The Niceties

September 27, 2018

in Plays

Play (2018)
by Eleanor Burgess

World Premiere
Directed by Kimberly Senior

Huntington Theatre Company
Boston Center for the Arts
South End, Boston
August 31 – October 6, 2018

Scenic Design: Cameron Anderson; Lighting Design: D.M. Wood; Original Music and Sound Design: Elisheba Ittoop

With Lisa Banes (Janine), Jordan Boatman (Zoe)

Zoe Janine

Jordan Boatman as Zoe
Lisa Banes as Janine
in “The Niceties”
Photo: T. Charles Erickson
Courtesy of Huntington Theatre Company

A searing two-woman university drama pitting an African-American student against her middle-aged white English professor.

Zoe (Jordan Boatman), an African-American student of the landed middle-aged professor of English, Janine (Lisa Banes), comes to Janine’s office to discuss a paper and gets a rap on the fingers. Initially, though appropriately, even extensively, solicitous and overflowing with the eponymous niceties, Zoe undergoes a subtly imposing display of power by Janine until Zoe finally cracks and turns when Janine makes an offhand comment that radiates their imbalance of power. From then on, Janine stands behind her shield as Zoe lambastes her with every erg of racially-prompted rage she has at her disposal. The denouement is fascinatingly bizarre, invoking the niceties once again, this time with a defensive tilt from the other end.

There’s nothing nice in this academic office drama except for the introductory exchange which is intentionally superficial and only nice in a weird way. At the end, when, in a reversal, the attempt at niceties returns, it becomes vividly clear that the thin layer of diplomacy is all about conciliation and the appeal to power. As the power shifts dramatically and forcefully, the urge to niceness derives from the opposite pole.

There is the same kind of reversal in this word-filled but well-written play as there is in David Mamet’s more typically truncated set of exchanges in Oleanna (1992), a play about a faceoff between an older professor and a young student. In that play, difference of sex and how it affects power becomes the fulcrum,, rather than, as is the case here, race, but the charged rhythm of exchanges and reversals anticipates much of the same in The Niceties. Mamet’s writing is typically truncated and phrasal whereas Burgess’ is opulent and discursive, so the verbal vehicle is different, as is the specific fulcrum of the conflict, but they share some of the same dramatic terrain.

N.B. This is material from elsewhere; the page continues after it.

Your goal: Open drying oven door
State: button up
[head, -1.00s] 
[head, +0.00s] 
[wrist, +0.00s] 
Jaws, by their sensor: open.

The offering of pleasantries at the outset, given the degree of rage that we come to see Zoe holding within, is odd and oddly revealing, seeming at once disingenuous and perfectly suited to the imbalance of power the situation represents. True to conventional forms of academic deference, the depiction rings quite true, while, in this dramatic context, is exercised to the extreme, seeming, at times, like a setup for the tirade and the return of the power dance which follow.

Both actresses offer powerful and articulate performances, running down their word-walls with grace and with nary a hesitation. Lisa Banes, as Janine, is self-possessed to the point of sliminess in her power-stance, and submissive to the point of unctuousness in her inverted recapitulation. Jordan Boatman, as Zoe, is intense, vivid, articulate and effectively rageful.

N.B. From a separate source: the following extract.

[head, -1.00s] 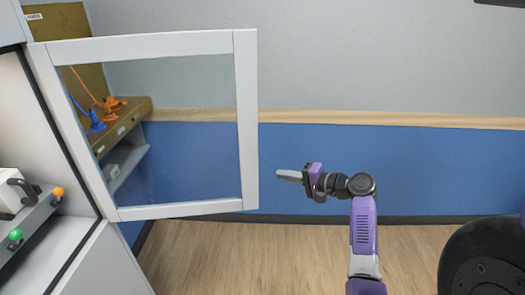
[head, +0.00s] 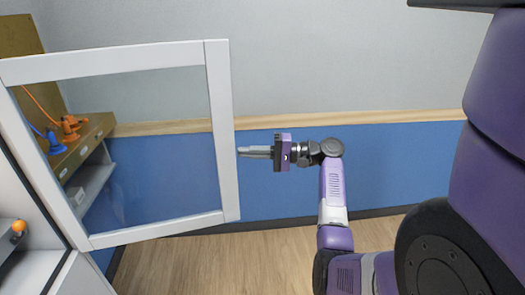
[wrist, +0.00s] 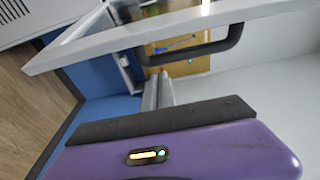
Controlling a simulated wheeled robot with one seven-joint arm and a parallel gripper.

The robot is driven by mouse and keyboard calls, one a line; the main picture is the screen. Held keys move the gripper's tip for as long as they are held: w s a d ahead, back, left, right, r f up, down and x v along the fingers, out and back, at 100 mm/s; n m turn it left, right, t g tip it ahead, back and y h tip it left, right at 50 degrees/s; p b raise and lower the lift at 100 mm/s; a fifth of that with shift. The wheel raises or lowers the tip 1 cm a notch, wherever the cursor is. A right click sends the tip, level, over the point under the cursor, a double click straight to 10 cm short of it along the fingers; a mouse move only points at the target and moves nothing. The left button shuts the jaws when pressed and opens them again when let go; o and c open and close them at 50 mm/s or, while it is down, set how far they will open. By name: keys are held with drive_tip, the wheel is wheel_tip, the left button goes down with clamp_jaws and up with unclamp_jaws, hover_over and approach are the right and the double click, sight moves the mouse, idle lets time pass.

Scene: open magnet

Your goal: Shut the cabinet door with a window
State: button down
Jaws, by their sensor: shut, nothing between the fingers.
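The cabinet door (head: 223,140) has a white frame around a clear window. It stands wide open, hinged at its left side on the white cabinet (head: 75,275). My gripper (head: 242,152) is shut and empty, its fingers pointing left at the door's free edge. The tips look close to that edge in the head view; I cannot tell whether they touch. In the wrist view the shut fingers (wrist: 158,88) point toward the white door frame (wrist: 150,38) and its dark bar handle (wrist: 232,42).
Behind the window is a tan shelf unit (head: 85,145) with orange and blue items on it. An orange knob (head: 19,226) shows inside the cabinet. The blue wall (head: 400,165) stands behind, and the wood floor (head: 200,265) looks clear.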

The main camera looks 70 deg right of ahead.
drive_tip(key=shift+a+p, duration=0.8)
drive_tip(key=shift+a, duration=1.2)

There are plenty of pointed and memorable lines. You don’t have a normal adult human job, says Zoe in response to Janine, a wonderful poke at academia. It’s not enough for you to be right or to be good, says Zoe to Janine once again, you must give up your power! Set in the early fall of 2016, the play both winks and cries as Janine declares We’re about to have our first female president!

The beautifully rendered recreation of an academic office interior by Cameron Anderson, supplemented by lighting design by D.M. Wood and interesting musical selections by Elisheba Ittoop, fills out the setting nicely. A focal portrait of George Washington central to the decor, then removed, becomes a silent emblem of the developing conflict.

One might see a shortcoming of the narrative in its somewhat obvious setup and its directly reactive playing out in rebellious rant. Though that dramatic dance is nicely drawn, it’s conceived as a two step rather than as a waltz, and moves from one extreme to the other with determination but without much nuance. Though making its point forcefully and articulately, its plotted steps might have benefited from a bit more bend and sway.